* Prompt:
The records that follow are to be repeated exactly, with the pictures removed.

* Given data:

___

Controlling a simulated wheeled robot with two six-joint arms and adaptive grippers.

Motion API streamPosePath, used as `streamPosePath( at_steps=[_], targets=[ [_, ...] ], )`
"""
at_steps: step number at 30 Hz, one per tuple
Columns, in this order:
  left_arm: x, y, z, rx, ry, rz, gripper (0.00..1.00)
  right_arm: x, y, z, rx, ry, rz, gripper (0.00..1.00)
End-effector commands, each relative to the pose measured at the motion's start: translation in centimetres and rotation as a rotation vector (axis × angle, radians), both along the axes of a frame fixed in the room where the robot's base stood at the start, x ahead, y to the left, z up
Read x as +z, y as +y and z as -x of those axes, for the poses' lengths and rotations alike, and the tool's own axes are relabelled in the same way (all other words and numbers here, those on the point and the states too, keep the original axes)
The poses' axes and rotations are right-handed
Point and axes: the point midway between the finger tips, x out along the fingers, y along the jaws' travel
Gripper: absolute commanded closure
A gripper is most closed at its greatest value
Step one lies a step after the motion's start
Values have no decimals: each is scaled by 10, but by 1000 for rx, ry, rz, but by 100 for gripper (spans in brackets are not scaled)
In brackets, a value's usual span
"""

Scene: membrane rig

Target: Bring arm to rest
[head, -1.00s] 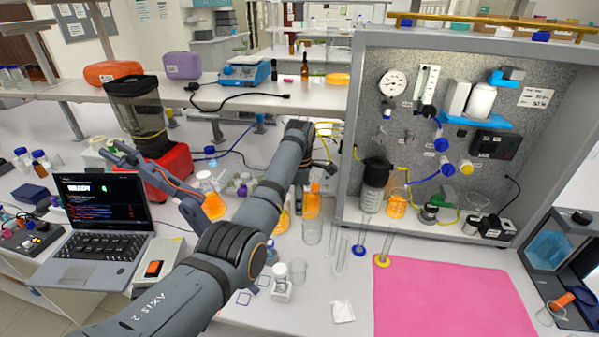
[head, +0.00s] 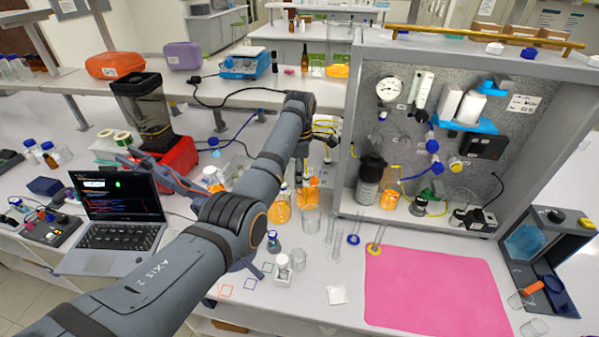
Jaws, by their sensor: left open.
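My left arm reaches in from the lower left and bends over the middle of the bench. My right gripper is out of view.
The membrane rig (head: 347,165) stands at the right, with a pink mat (head: 440,290) before it. Orange-filled flasks (head: 279,210), a beaker (head: 310,220) and cylinders (head: 353,238) stand close right of the arm. A shelf (head: 290,90) crosses behind.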

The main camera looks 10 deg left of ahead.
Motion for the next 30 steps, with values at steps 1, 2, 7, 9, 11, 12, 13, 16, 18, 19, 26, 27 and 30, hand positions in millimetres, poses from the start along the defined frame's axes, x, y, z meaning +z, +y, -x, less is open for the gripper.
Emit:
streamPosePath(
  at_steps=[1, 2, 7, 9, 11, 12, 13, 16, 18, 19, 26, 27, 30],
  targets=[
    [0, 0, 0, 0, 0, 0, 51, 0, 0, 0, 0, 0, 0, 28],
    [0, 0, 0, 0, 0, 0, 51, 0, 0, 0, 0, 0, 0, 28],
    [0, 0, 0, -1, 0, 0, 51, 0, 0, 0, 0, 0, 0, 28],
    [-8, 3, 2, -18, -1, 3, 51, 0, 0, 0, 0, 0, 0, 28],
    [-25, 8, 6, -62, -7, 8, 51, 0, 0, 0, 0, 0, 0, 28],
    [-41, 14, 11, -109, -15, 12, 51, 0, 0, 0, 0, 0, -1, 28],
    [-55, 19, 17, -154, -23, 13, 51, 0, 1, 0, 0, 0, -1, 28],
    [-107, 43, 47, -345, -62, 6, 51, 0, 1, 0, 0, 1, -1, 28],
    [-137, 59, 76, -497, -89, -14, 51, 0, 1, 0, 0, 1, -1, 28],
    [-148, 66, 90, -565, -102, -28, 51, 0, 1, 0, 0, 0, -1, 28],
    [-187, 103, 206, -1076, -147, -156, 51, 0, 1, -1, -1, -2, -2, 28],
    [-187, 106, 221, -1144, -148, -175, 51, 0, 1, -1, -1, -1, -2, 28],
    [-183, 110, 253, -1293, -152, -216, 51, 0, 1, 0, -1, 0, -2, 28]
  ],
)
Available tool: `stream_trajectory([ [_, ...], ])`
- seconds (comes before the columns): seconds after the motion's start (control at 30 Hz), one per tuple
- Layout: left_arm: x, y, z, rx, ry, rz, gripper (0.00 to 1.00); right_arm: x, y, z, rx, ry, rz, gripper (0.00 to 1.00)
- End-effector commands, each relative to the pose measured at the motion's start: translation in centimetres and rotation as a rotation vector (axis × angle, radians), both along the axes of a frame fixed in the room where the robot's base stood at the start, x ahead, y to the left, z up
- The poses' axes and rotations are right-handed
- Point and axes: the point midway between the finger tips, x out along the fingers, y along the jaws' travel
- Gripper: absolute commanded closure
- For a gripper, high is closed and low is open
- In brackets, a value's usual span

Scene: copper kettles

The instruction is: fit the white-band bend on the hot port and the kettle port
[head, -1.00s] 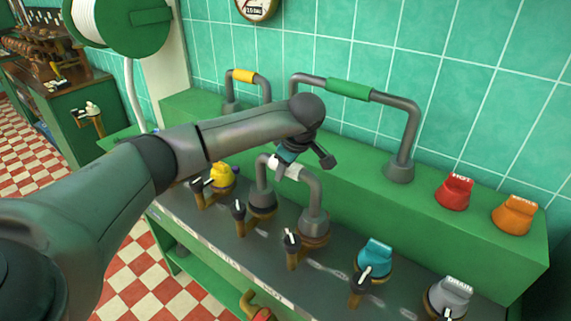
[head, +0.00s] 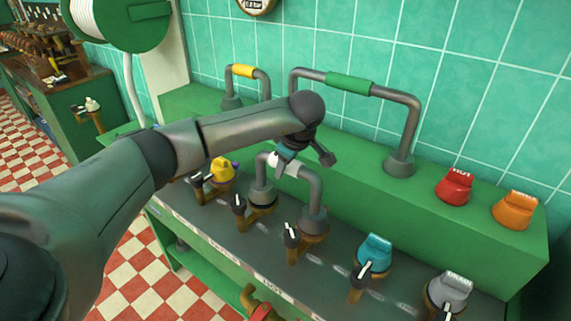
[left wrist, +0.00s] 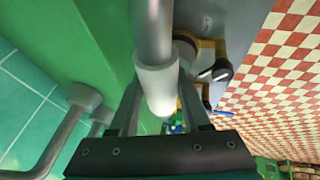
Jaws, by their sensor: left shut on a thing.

___

* Exercise output:
Controlling a simulated wheeled robot with two six-joint arms and adaptive grippers.

Motion API streamPosePath, used as `streamPosePath( at_steps=[_], targets=[ [_, ...] ], )`
"""
at_steps: step number at 30 Hz, one per tuple
Columns, in this order:
  left_arm: x, y, z, rx, ry, rz, gripper (0.00..1.00)
  right_arm: x, y, z, rx, ry, rz, gripper (0.00..1.00)
End-effector commands, each relative to the pose measured at the motion's start: translation in centimetres and rotation as a rotation vector (axis × angle, radians), both along the axes of a frame fixed in the room where the robot's base stood at the start, x ahead, y to the left, z up
Read x as +z, y as +y and z as -x of those axes, for the poses' lengths and rotations alike, and the tool's own axes are relabelled in the same way (all other words and numbers here, those on the point and the states too, keep the original axes)
The poses' axes and rotations are right-handed
Point and axes: the point midway between the finger tips, x out along the fingers, y along the jaws' travel
Gripper: absolute commanded closure
A gripper is most closed at its greatest value
Step one lies a step after the motion's start
Values have no decimals: each is scaled by 10, but by 1000 for rx, ry, rz, but by 100 for gripper (spans in brackets are not scaled)
In brackets, a value's usual span
"""

Scene: membrane rig

Target: Bring arm to rest
[head, -1.00s] 
[head, +0.00s] 
Jaws, by their sensor: left open.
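My left arm reaches in from the lower left and bends over the middle of the bench. My right gripper is out of view.
The membrane rig (head: 347,165) stands at the right, with a pink mat (head: 440,290) before it. Orange-filled flasks (head: 279,210), a beaker (head: 310,220) and cylinders (head: 353,238) stand close right of the arm. A shelf (head: 290,90) crosses behind.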

The main camera looks 10 deg left of ahead.
Motion for the next 30 steps, with values at steps 1, 2, 7, 9, 11, 12, 13, 16, 18, 19, 26, 27 and 30, hand positions in millimetres, poses from the start along the defined frame's axes, x, y, z meaning +z, +y, -x, less is open for the gripper.
Emit:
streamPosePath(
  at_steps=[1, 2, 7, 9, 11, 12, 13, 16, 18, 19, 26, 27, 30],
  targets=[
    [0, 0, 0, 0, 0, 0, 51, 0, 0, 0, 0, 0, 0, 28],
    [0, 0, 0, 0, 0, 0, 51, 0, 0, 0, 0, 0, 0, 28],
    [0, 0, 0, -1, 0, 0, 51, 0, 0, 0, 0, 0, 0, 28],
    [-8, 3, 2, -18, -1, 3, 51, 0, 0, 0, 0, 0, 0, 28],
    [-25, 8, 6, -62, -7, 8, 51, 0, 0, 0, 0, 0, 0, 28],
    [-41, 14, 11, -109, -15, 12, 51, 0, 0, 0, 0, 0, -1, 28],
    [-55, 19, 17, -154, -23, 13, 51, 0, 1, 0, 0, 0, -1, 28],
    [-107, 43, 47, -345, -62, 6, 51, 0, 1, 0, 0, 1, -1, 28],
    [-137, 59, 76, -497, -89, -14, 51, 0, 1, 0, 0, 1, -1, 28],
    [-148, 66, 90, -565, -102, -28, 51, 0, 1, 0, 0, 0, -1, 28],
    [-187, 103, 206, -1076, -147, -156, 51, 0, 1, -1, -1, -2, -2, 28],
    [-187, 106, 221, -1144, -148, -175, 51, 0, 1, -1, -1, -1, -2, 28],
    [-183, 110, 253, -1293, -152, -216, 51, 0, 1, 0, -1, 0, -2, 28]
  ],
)
Available tool: `stream_trajectory([ [_, ...], ])`
- seconds (comes before the columns): seconds after the motion's start (control at 30 Hz), one per tuple
- Layout: left_arm: x, y, z, rx, ry, rz, gripper (0.00 to 1.00); right_arm: x, y, z, rx, ry, rz, gripper (0.00 to 1.00)
- End-effector commands, each relative to the pose measured at the motion's start: translation in centimetres and rotation as a rotation vector (axis × angle, radians), both along the axes of a frame fixed in the room where the robot's base stood at the start, x ahead, y to the left, z up
- The poses' axes and rotations are right-handed
- Point and axes: the point midway between the finger tips, x out along the fingers, y along the jaws' travel
- Gripper: absolute commanded closure
- For a gripper, high is closed and low is open
- In brackets, a value's usual span

Scene: copper kettles

The instruction is: fit the white-band bend on the hot port and the kettle port
[head, -1.00s] 
[head, +0.00s] 
[left wrist, +0.00s] 
Jaws, by their sensor: left shut on a thing.

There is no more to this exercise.